The New York Times writes, “While Mr. Putin recently has found some resistance to his stewardship at home, he found a more receptive crowd among his feathered followers.” The Times also quotes a tweet from Putin foe Aleksei Navalny: “About Stalin they said, ‘In the night a light will burn in the window.’ And of Putin they will say, ‘He flew over our homes with a flock of cranes.’ ”

 

5. Bosnian Serb party defiant over exclusion from Socialist International

 

The main Bosnian Serb party, the Alliance of Independent Social Democrats (SNSD) has expressed defiance after being kicked out of the Socialist International last week, Balkan Insight reports.
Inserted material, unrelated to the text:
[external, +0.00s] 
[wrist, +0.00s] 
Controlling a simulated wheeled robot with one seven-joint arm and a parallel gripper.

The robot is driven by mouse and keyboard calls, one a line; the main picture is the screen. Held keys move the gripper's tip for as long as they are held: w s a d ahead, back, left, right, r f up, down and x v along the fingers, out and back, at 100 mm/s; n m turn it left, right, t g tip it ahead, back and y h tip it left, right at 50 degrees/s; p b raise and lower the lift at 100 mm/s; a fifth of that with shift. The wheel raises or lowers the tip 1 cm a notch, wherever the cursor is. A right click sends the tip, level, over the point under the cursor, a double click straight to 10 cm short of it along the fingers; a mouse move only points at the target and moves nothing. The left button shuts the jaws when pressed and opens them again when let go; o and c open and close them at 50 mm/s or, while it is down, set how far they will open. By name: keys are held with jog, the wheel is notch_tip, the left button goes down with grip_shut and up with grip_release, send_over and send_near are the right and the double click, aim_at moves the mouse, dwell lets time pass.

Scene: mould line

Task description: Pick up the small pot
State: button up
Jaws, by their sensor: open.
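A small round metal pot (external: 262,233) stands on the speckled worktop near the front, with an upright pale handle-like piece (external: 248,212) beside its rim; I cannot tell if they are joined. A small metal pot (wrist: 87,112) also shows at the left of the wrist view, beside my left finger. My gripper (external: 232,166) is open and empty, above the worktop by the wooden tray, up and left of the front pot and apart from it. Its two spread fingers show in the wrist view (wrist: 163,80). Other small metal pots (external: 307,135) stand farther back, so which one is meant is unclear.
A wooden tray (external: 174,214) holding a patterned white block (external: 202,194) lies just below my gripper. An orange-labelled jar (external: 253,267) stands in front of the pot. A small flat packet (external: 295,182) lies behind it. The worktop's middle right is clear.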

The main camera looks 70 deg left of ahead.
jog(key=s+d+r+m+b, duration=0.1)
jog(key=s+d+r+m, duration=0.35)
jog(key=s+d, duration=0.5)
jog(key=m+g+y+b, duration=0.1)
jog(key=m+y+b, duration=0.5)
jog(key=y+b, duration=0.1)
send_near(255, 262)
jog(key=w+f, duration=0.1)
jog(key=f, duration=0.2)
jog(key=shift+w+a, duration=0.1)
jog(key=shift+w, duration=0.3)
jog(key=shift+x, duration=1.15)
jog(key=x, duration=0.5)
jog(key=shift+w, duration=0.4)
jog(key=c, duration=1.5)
The Socialist International is a membership organization composed of social democratic, socialist, and labor parties from around the world.

 

The Bosnian party’s executive secretary, Rajko Vasic, said the move was just another case of discrimination against Serbs and reflected the Socialist International’s decision to favor Bosnia’s mainly Bosniak Social Democratic Party, SDP. “We will not wear black because of that,” Vasic said.

 

Milorad DodikMilorad Dodik, the SNSD leader, has frequently said Bosnia has no future as a single state and has for years been locked in conflict with Zlatko Lagumdzija, the SDP leader and Bosnia's foreign minister. Dodik is demanding that Lagumdzija resign from the foreign minister post over his instruction to Bosnia’s UN representative to vote for a resolution on Syria, although the Bosnian presidency had not taken a position on the matter. Lagumdzija has for years campaigned against SNSD's membership in the Socialist International.

 

Dodik made waves last month by repeating claims that Republika Srpska is already a state and suggesting that the 1995 Dayton peace accord, which divided Bosnia into the Republika Srpska and the Croat- and Muslim-dominated Federation, had failed.

 

The Socialist International’s decision was hardly a surprise: the SNSD’s membership had already been suspended in July 2011 for its alleged nationalist and extremist stances. Back in 2006, the party, however, had expressed pride at becoming one of only two parties that, at the time, had been admitted unanimously.